As percentage of power demand, the shortfall ranges between 33 to 50 per cent.

Data on electricity shortfall does not fully depict the ground realities. Shortfall is determined by subtracting the actual generation from the peak demand. The actual electricity delivered to the domestic consumers is always lower than electricity available at the power generation plants for feeding into the national grid, owing largely to transmission and distribution (T&D) losses and electricity theft. T&D losses hover around 25 per cent as against average international standards of around 10 per cent. For individual firms, these losses range between 15 to 30 per cent, depending on a utility’s efficiency.

Then the supply is also affected by preferred allocation of electricity to important institutions including VVIP users and exempt establishments.

According to a newspaper report such preferred allocations could be as high as 2,000 MW. In other words, the shortfall to the ordinary domestic consumers will increase by this figure. As percentage of power demand, the ‘revised’ shortfall faced by the ordinary consumers would thus range within 48 - 63 per cent. This is a relatively more realistic situation.

The ordinary domestic consumers often face load shedding up to 18 hours in a day. They show their frustration and helplessness through demonstrations on the roads that are getting violent as more people join the protests.

Power generation plants in the public sector are not maintained properly so electricity output or efficiency is lower as compared to similar plants in the private sector. On top of that, the public sector plants are often preferred in the allocation of fuel over the private sector plants. It appears the impact of shortages is being further aggravated due to poor governance.
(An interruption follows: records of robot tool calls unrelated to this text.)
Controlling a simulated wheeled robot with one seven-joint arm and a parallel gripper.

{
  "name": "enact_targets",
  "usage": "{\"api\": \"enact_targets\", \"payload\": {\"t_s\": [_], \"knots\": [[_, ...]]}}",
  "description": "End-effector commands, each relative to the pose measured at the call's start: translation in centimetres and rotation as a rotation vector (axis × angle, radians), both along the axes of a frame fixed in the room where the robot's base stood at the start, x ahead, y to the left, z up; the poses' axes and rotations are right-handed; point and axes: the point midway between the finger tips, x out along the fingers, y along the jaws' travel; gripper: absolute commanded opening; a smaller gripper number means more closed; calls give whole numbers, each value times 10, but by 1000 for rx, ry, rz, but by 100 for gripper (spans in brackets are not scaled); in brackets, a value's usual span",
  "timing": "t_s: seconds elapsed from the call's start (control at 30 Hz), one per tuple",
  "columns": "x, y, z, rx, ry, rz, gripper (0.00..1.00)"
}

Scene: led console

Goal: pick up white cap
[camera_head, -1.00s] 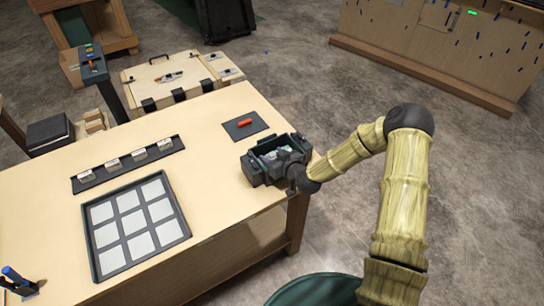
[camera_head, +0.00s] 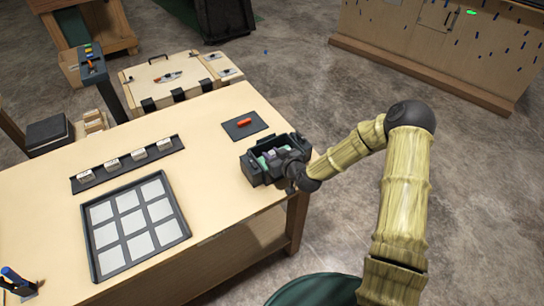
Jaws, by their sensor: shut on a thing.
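My gripper (camera_head: 275,160) is at the dark open bin (camera_head: 255,177) on the right end of the table. It is shut on something, but its fingers and the thing are too small and too covered to make out. Small pale, green and purple items (camera_head: 263,161) show inside the bin beside the gripper. I cannot tell which of them, if any, is the white cap.
On the wooden table (camera_head: 225,110) lie a dark tray of pale squares (camera_head: 135,225), a strip with several white-topped blocks (camera_head: 128,163), and a red-orange piece on a dark mat (camera_head: 233,131). A wooden chest (camera_head: 170,80) stands behind. The table's middle is clear.

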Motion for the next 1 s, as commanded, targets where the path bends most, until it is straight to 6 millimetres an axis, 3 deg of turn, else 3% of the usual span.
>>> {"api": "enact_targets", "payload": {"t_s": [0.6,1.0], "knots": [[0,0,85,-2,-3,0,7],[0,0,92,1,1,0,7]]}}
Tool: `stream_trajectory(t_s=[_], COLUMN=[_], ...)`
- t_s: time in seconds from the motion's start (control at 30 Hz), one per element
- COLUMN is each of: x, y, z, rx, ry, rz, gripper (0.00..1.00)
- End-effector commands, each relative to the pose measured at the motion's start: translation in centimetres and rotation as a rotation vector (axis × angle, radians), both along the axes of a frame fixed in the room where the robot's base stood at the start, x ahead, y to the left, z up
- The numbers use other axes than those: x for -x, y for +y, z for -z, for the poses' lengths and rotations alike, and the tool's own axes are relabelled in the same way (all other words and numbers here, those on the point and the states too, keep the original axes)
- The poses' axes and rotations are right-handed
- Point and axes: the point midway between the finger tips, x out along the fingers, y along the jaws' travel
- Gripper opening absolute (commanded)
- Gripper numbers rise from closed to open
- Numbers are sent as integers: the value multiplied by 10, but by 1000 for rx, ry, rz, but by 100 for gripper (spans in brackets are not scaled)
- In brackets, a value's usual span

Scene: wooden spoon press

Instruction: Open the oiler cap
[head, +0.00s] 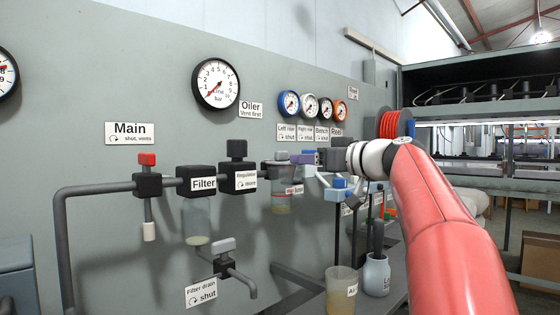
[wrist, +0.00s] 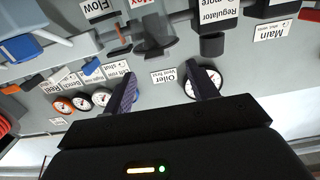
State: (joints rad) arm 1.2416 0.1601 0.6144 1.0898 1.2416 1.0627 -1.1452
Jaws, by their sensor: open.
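The oiler (head: 280,203) is a clear bowl with reddish and yellowish fluid under a dark head, on the pipe line right of the regulator. Its upper part is partly hidden by my gripper (head: 303,159), so I cannot make out the cap clearly in the head view. A sign reading "Oiler, Vent first" (head: 250,110) is on the wall above. In the wrist view, which is upside down, my gripper (wrist: 166,78) is open and empty, with its fingers wide apart. A dark grey body (wrist: 152,32), likely the oiler, lies beyond the fingertips; no contact shows.
The filter (head: 203,181), regulator (head: 238,176) and red-handled main valve (head: 147,160) sit along the pipe. A large gauge (head: 216,83) and several small gauges hang above. A blue valve handle (head: 340,190) is close below my gripper. A cup (head: 341,291) stands on the bench.

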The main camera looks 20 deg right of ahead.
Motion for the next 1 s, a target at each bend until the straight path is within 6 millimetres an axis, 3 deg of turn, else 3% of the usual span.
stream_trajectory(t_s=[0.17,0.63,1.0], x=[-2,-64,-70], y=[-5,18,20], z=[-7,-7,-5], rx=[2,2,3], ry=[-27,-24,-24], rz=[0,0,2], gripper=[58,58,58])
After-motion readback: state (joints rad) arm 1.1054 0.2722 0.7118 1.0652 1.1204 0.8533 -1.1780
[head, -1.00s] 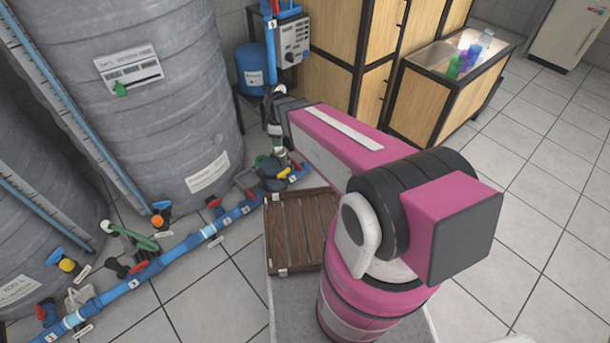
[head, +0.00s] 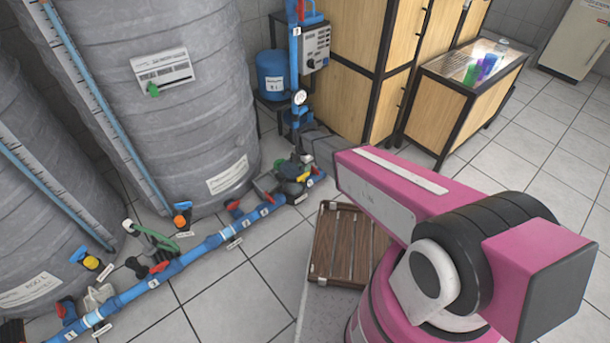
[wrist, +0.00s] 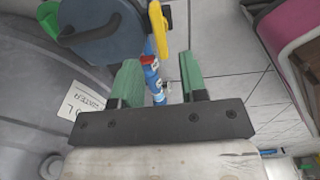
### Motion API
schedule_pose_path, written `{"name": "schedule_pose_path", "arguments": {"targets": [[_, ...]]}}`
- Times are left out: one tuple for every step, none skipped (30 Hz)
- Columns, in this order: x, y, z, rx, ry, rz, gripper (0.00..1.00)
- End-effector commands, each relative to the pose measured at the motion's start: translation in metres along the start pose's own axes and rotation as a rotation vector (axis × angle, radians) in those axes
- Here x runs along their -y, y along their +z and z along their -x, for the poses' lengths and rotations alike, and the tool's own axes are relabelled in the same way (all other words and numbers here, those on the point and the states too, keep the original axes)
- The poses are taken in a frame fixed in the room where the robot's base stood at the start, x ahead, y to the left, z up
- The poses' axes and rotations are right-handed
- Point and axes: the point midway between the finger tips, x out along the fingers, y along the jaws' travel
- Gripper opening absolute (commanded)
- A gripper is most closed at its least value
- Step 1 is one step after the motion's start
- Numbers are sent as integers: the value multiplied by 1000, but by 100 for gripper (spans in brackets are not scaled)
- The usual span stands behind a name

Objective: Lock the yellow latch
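The yellow latch (wrist: 158,30) shows in the wrist view as a long yellow piece near the top centre, beside a blue-grey round body. In the head view a small yellow part (head: 303,176) shows among the fittings at the far end of the blue pipe; it is probably the same latch. My gripper (wrist: 160,82) has two green fingers set wide apart with nothing held between them. The latch is beyond the fingertips, and I see no contact. In the head view my gripper is not clearly distinguishable among the fittings.
A blue floor pipe (head: 200,248) with several red-handled valves runs along the grey tanks (head: 180,110). A brown slatted wooden platform (head: 345,245) lies right of the pipe. Wooden cabinets (head: 345,70) stand behind. Tiled floor at right is open.

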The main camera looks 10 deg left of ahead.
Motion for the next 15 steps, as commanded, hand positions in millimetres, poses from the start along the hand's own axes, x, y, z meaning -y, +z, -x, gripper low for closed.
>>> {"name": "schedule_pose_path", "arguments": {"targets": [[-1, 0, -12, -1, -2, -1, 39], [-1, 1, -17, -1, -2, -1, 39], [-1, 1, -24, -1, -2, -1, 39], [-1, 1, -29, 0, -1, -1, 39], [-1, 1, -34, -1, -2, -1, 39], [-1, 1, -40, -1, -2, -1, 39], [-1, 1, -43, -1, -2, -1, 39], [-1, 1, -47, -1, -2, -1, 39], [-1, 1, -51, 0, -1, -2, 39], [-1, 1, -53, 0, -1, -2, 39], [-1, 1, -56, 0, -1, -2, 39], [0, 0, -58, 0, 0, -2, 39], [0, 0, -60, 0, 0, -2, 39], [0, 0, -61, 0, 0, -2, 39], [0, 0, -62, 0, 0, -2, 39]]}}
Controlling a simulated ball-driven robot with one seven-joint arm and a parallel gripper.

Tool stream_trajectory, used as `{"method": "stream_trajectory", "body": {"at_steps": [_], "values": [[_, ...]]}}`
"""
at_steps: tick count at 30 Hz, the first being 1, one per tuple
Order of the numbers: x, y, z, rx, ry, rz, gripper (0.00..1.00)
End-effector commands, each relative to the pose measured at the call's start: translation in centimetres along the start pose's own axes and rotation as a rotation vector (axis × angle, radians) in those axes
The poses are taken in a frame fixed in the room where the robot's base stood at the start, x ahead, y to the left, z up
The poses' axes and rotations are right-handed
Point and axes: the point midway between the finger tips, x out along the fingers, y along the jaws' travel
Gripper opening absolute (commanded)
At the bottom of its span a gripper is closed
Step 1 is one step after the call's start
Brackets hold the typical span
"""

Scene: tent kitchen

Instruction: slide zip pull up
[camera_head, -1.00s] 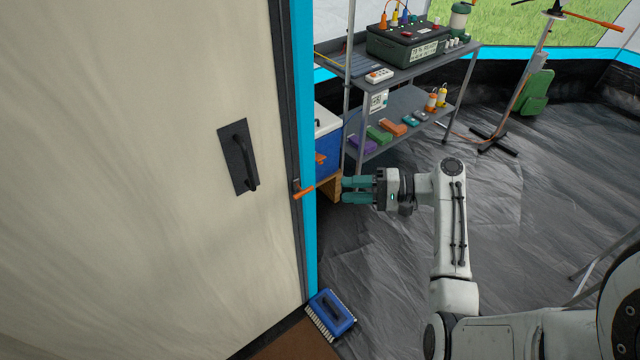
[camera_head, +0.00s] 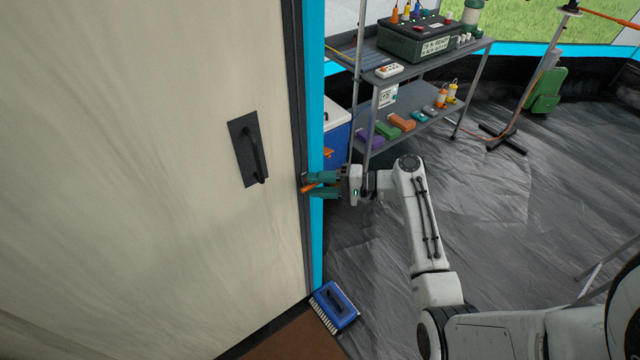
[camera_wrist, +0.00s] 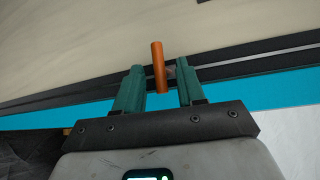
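The orange zip pull (camera_head: 309,188) hangs at the dark zip track (camera_head: 296,120) along the edge of the tent door. My gripper (camera_head: 309,183) is at the pull, with its green fingers pointing left toward the track. In the wrist view the orange pull (camera_wrist: 158,66) lies between the two fingers of my gripper (camera_wrist: 160,76), with a gap on each side. The gripper is open. The pull's slider shows only as a small grey piece behind it.
A black handle (camera_head: 248,150) is on the cream door panel (camera_head: 160,200). A blue brush (camera_head: 335,305) lies on the floor below. A grey shelf (camera_head: 400,130) and a blue cooler (camera_head: 335,140) stand behind the gripper. Open floor lies to the right.

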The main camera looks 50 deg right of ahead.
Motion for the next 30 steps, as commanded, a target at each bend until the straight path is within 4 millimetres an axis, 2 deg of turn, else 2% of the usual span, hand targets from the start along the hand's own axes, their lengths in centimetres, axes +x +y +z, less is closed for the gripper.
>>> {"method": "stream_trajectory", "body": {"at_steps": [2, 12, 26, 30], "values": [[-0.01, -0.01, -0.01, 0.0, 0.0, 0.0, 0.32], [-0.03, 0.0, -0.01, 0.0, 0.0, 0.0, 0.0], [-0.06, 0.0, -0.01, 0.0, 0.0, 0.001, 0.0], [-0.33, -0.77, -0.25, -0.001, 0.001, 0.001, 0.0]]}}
The irony is that although the IPPs have excess capacity they are not able to buy fuel for running these plants at higher capacity because past outstanding electricity dues by PEPCO are not being paid.

The country has lagged far behind in promoting use of biogas for cooking and lighting, and in promoting the installation of gadgets such as solar water pumps, solar water heaters, etc, which have the potential to provide some comfort to the consumers when regular supply of electricity is not available or is not possible due to absence of connection with the national grid. Use of renewable sources of energy can reduce the pressure on traditional electricity made available through national grid.

The fuel mix for electricity generation is flawed. The share of hydro power is low and is getting lower by each day. According to one estimate, the average tariff for hydro electricity is Rs1.54 per unit as compared to the overall electricity tariff of about Rs9 per unit. Wapda has 17 large hydro projects of 20,000 MW of electricity besides storing nearly 12 million acre feet of water under various stages of implementation.

Wapda’s five hydro projects of total 400 MW are expected to be completed in a year or two. This may address the load shedding in a small way but is not likely to have significant impact on overall tariff. Moreover, large projects in the plan such as 4,500 MW Diamer Basha Dam, 7,100 MW-Bunji Hydropower Project, 740 MW-Munda Dam multipurpose project and 4,320 MW-Dasu storage project, etc are not likely to be completed within the present timeline largely for want of necessary funds for construction and implementation. It is therefore unlikely that within the next decade we would be able to see any appreciable decrease in load shedding or the overall electricity tariff.

The country presently appears to be sold on wind and solar power and high tariff is being offered to the investors. When wind and solar power plants start producing, the present tariff will be further jacked up. A number of wind power projects have received LOIs from AEDB but so far only three projects- two projects of 50MW each sponsored by Fauji Foundation and one project of 50MW by a Turkish investor- have reached the financial close and these projects are expected to generate electricity in 2012 and 2013.

In view of the prevailing investment climate, other local private sponsors are expected to take some more time to be able to reach the financial close. Regarding solar power, it is expected that projects with reasonable capacity say 50 MW each have little chance of being operational in the next three years.

It is surprising that there appears to be no similar enthusiasm for putting up power plants based on local or imported coal. Cost of electricity produced through coal is much lower than the cost of electricity from wind power plants, solar power plants or thermal plants based on furnace oil. Besides exploitation of Tharcoal for power generation, there are a few other proposals based on local or imported coal. Due to the lack of credible technology expertise shortage of appropriate local and foreign currency funds, these projects are expected to move at a slower pace.

The exploitation of Thar coal is not progressing at the desired pace. A number of foreign and local investors had shown interest in developing the field but somehow none of the projects made any progress and the sponsors simply bowed-out. New private investors are showing interest in setting up power generation plants based on coal dug through open-pit method or coal slurry.

Also, the pilot project based on underground gasification has been delayed for want of promised funds.

After the promulgation of the 18th Amendment, the provincial governments have a bigger role in the generation of electricity within provincial boundaries. Since before the provincial governments were not actively involved in the negotiation and monitoring of inter-linked agreements with various stakeholders, some more time will be required before they are ready to handle the job on their own.

There are efforts at official levels to import electricity from Iran and import gas from Iran as well as from Turkmenistan. We have not been able to pay the IPPs for the electricity purchased from them. The question is: will we be able to pay on time for the import of electricity and gas from the foreign countries? Apprehensions are that the pre-conditions imposed by the creditors providing funds for these infrastructure projects will be tough and it will be nearly impossible to raise funding for these projects in the next few years.

The country has very limited options with respect to the technical or financial resources to implement different power projects.

We may not be able to raise enough foreign resources any time soon to finance our important energy projects.